RECORD EXTRACTS –
>> BEGIN
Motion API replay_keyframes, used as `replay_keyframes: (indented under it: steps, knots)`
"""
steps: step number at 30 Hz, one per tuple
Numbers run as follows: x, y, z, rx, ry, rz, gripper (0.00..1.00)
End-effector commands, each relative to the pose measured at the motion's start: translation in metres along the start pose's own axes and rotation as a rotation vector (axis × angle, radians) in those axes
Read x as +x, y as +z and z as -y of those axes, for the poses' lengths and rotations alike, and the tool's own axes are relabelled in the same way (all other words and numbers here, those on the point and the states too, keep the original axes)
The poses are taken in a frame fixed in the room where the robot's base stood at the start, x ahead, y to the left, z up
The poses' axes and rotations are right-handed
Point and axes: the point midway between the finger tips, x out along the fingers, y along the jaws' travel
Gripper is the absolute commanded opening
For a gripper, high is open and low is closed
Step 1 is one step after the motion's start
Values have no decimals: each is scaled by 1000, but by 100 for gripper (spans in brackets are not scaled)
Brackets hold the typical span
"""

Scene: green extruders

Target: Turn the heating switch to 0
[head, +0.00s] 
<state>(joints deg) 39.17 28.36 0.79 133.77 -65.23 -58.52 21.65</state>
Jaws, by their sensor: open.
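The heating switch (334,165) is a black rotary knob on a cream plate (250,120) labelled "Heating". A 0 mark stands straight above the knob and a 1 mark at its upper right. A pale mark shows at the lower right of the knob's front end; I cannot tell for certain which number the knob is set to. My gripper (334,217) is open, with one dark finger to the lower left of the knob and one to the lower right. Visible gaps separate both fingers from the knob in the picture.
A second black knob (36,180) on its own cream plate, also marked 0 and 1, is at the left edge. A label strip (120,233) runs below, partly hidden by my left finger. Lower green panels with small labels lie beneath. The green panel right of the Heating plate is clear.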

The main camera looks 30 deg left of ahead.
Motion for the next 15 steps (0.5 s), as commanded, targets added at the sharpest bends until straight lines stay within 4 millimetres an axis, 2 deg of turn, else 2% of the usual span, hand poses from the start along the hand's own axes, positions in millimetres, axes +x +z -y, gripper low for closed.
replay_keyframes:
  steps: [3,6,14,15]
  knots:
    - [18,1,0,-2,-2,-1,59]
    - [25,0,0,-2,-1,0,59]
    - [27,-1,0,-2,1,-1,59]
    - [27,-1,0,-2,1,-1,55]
>> END
>> BEGIN
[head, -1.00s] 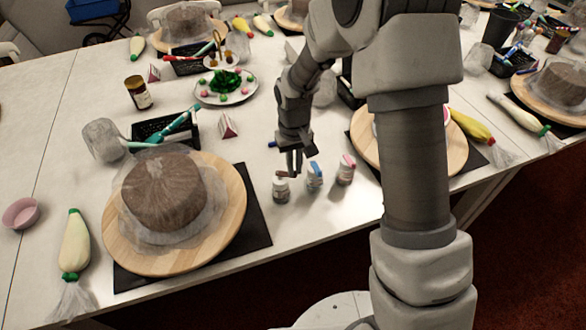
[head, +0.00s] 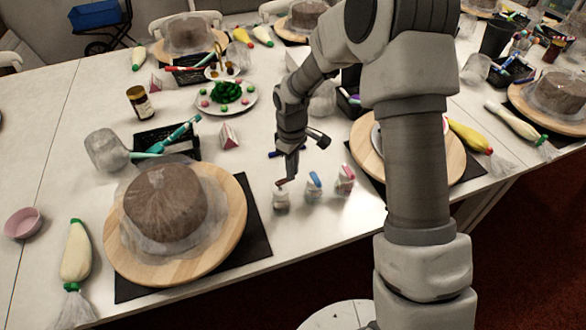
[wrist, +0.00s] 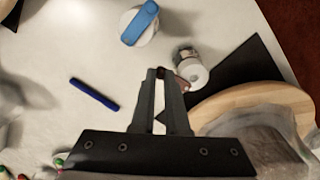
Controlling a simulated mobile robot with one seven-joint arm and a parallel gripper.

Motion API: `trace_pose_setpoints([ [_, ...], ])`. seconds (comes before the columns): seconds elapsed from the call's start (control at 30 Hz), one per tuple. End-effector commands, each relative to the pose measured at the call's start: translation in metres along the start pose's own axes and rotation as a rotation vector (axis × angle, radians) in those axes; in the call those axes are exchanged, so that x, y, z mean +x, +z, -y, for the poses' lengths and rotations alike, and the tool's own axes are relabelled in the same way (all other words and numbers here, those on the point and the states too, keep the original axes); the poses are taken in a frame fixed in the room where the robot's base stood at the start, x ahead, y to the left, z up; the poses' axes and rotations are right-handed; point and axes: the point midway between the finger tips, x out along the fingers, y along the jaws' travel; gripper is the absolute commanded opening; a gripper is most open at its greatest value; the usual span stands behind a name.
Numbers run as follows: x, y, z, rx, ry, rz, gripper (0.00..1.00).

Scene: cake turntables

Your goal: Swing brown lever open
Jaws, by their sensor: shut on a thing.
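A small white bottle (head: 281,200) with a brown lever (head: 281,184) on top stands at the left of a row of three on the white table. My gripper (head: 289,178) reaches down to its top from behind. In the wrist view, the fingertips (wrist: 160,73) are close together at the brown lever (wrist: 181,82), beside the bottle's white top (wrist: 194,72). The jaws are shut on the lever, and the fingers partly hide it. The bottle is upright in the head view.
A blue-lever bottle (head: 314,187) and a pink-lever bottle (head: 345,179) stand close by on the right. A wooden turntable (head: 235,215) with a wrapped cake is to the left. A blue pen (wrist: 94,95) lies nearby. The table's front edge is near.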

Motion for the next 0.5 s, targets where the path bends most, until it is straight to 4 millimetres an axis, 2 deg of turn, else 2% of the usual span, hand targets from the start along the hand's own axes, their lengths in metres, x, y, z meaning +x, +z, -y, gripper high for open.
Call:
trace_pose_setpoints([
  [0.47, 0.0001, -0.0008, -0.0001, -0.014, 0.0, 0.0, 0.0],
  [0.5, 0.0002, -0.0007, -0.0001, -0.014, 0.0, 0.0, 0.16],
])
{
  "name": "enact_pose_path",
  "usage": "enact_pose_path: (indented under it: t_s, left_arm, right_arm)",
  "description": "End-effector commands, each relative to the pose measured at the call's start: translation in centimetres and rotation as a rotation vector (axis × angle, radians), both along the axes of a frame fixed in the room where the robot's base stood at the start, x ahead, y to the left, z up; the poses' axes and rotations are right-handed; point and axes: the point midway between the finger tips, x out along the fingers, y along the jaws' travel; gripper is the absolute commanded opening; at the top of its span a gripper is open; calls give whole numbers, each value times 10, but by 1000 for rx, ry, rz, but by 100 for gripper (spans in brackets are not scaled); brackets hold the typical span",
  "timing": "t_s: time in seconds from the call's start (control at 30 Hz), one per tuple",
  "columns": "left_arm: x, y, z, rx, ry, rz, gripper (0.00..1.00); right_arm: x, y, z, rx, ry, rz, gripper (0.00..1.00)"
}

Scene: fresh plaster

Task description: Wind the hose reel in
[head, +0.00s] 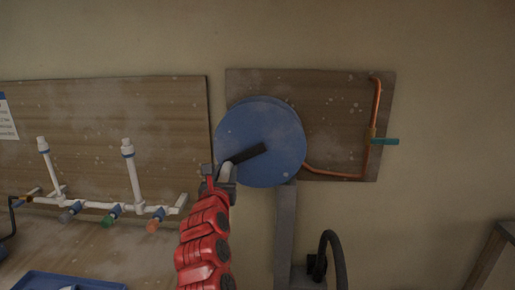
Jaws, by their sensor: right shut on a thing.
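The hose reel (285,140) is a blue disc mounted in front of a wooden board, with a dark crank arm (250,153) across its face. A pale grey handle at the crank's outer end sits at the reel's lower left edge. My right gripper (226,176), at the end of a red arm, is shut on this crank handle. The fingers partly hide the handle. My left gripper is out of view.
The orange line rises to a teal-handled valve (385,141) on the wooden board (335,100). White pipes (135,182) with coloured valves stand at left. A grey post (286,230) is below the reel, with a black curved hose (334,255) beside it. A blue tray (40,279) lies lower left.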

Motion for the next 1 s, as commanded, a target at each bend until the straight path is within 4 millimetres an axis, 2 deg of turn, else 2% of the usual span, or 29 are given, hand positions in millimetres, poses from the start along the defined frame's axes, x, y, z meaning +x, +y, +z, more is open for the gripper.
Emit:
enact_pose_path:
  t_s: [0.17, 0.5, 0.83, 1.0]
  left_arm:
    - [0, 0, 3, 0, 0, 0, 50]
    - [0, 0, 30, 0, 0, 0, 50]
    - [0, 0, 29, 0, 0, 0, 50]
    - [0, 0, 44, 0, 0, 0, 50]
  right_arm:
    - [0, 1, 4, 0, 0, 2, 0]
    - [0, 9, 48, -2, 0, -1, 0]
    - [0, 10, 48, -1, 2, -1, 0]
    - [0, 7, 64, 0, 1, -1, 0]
>> END
>> BEGIN
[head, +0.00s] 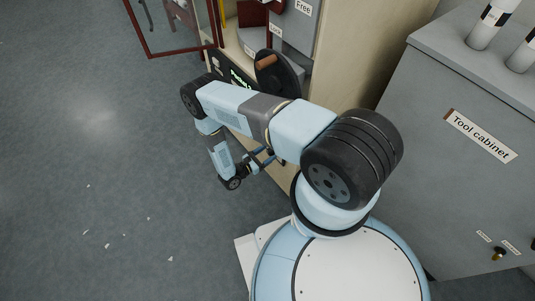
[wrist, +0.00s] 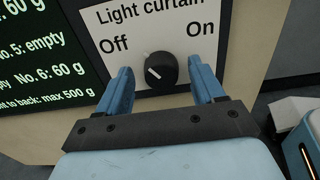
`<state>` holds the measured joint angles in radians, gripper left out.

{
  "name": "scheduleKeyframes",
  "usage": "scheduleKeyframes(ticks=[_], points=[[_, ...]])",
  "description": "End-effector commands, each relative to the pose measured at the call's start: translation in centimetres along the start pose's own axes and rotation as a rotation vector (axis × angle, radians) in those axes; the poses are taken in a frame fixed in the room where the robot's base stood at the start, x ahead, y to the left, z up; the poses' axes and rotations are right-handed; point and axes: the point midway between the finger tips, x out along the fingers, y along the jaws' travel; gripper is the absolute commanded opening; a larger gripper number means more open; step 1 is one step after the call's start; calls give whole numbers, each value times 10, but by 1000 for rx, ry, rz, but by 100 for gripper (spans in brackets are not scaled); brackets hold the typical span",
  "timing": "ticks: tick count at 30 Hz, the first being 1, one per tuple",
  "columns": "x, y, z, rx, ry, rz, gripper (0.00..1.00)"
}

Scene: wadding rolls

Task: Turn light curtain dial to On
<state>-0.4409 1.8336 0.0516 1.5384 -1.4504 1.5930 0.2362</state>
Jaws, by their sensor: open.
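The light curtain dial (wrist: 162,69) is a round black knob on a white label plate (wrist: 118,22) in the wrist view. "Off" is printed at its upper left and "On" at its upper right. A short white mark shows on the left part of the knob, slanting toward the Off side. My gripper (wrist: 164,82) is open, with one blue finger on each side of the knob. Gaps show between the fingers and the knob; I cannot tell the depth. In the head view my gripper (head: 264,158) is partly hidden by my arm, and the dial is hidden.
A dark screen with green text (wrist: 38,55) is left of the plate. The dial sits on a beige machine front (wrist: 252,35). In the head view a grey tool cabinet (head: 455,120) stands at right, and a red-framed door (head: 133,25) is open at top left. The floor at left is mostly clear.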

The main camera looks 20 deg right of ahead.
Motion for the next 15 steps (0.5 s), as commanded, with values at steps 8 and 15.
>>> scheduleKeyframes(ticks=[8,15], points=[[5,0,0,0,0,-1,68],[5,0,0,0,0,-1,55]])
>> END
Say how many lines contain "spans", and give nothing but that number.

3